**Problem description**
Exactly repeat the material, dropping only the pictures.
┌─ Given material
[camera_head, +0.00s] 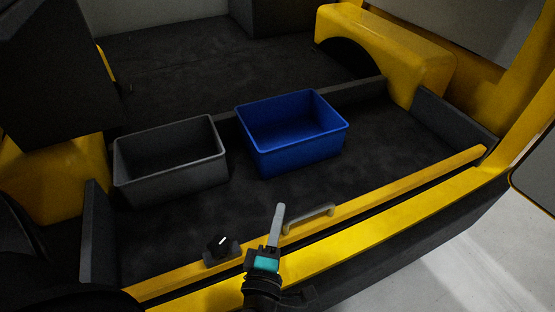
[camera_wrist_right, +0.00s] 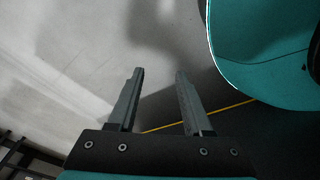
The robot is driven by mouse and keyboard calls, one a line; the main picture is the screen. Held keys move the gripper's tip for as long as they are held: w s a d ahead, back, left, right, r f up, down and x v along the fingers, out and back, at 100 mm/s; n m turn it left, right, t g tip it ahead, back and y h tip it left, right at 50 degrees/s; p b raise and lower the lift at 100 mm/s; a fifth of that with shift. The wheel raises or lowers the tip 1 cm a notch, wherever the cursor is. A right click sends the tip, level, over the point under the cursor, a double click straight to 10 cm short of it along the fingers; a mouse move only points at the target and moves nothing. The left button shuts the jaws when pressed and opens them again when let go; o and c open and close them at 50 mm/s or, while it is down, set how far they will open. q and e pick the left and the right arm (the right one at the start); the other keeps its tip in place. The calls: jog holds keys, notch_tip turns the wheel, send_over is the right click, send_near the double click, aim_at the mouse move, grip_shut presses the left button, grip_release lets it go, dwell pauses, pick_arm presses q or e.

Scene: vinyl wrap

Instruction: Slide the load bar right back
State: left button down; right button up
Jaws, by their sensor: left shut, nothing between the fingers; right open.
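The yellow load bar (camera_head: 400,186) lies across the front of the cargo floor, close along the yellow sill. A grey handle (camera_head: 312,217) sits on the bar near its middle, and a black knob (camera_head: 220,243) with a white mark is left of it. My left gripper (camera_head: 280,210) is shut and empty. It appears over the bar, between knob and handle, just left of the handle; whether it touches the bar cannot be told. My right gripper (camera_wrist_right: 156,85) shows in the right wrist view, open and empty over pale floor.
A grey bin (camera_head: 170,187) and a blue bin (camera_head: 293,155) stand on the dark floor behind the bar, before a low dark divider. Dark floor is clear between bar and bins. Yellow wheel arch (camera_head: 395,55) and dark side panels (camera_head: 455,122) bound the space.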

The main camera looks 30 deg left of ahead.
└─
**Complete answer**
[camera_head, +0.00s] 
[camera_wrist_right, +0.00s] 
The robot is driven by mouse and keyboard calls, one a line; the main picture is the screen. Held keys move the gripper's tip for as long as they are held: w s a d ahead, back, left, right, r f up, down and x v along the fingers, out and back, at 100 mm/s; n m turn it left, right, t g tip it ahead, back and y h tip it left, right at 50 degrees/s; p b raise and lower the lift at 100 mm/s; a fifth of that with shift. The wheel raises or lowers the tip 1 cm a notch, wherever the cursor is. A right click sends the tip, level, over the point under the cursor, a double click straight to 10 cm short of it along the fingers; a mouse move only points at the target and moves nothing. The left button shuts the jaws when pressed and opens them again when let go; o and c open and close them at 50 mm/s or, while it is down, set how far they will open. q and e pick the left and the right arm (the right one at the start); the other keeps its tip in place. The calls: jog holds keys, notch_tip turns the wheel, send_over is the right click, send_near the double click, aim_at the mouse move, grip_shut presses the left button, grip_release lets it go, dwell pauses, pick_arm presses q or e.

Scene: vinyl wrap

Instruction: Slide the load bar right back
State: left button down; right button up
Jaws, by their sensor: left shut, nothing between the fingers; right open.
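The yellow load bar (camera_head: 400,186) lies across the front of the cargo floor, close along the yellow sill. A grey handle (camera_head: 312,217) sits on the bar near its middle, and a black knob (camera_head: 220,243) with a white mark is left of it. My left gripper (camera_head: 280,210) is shut and empty. It appears over the bar, between knob and handle, just left of the handle; whether it touches the bar cannot be told. My right gripper (camera_wrist_right: 156,85) shows in the right wrist view, open and empty over pale floor.
A grey bin (camera_head: 170,187) and a blue bin (camera_head: 293,155) stand on the dark floor behind the bar, before a low dark divider. Dark floor is clear between bar and bins. Yellow wheel arch (camera_head: 395,55) and dark side panels (camera_head: 455,122) bound the space.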

The main camera looks 30 deg left of ahead.

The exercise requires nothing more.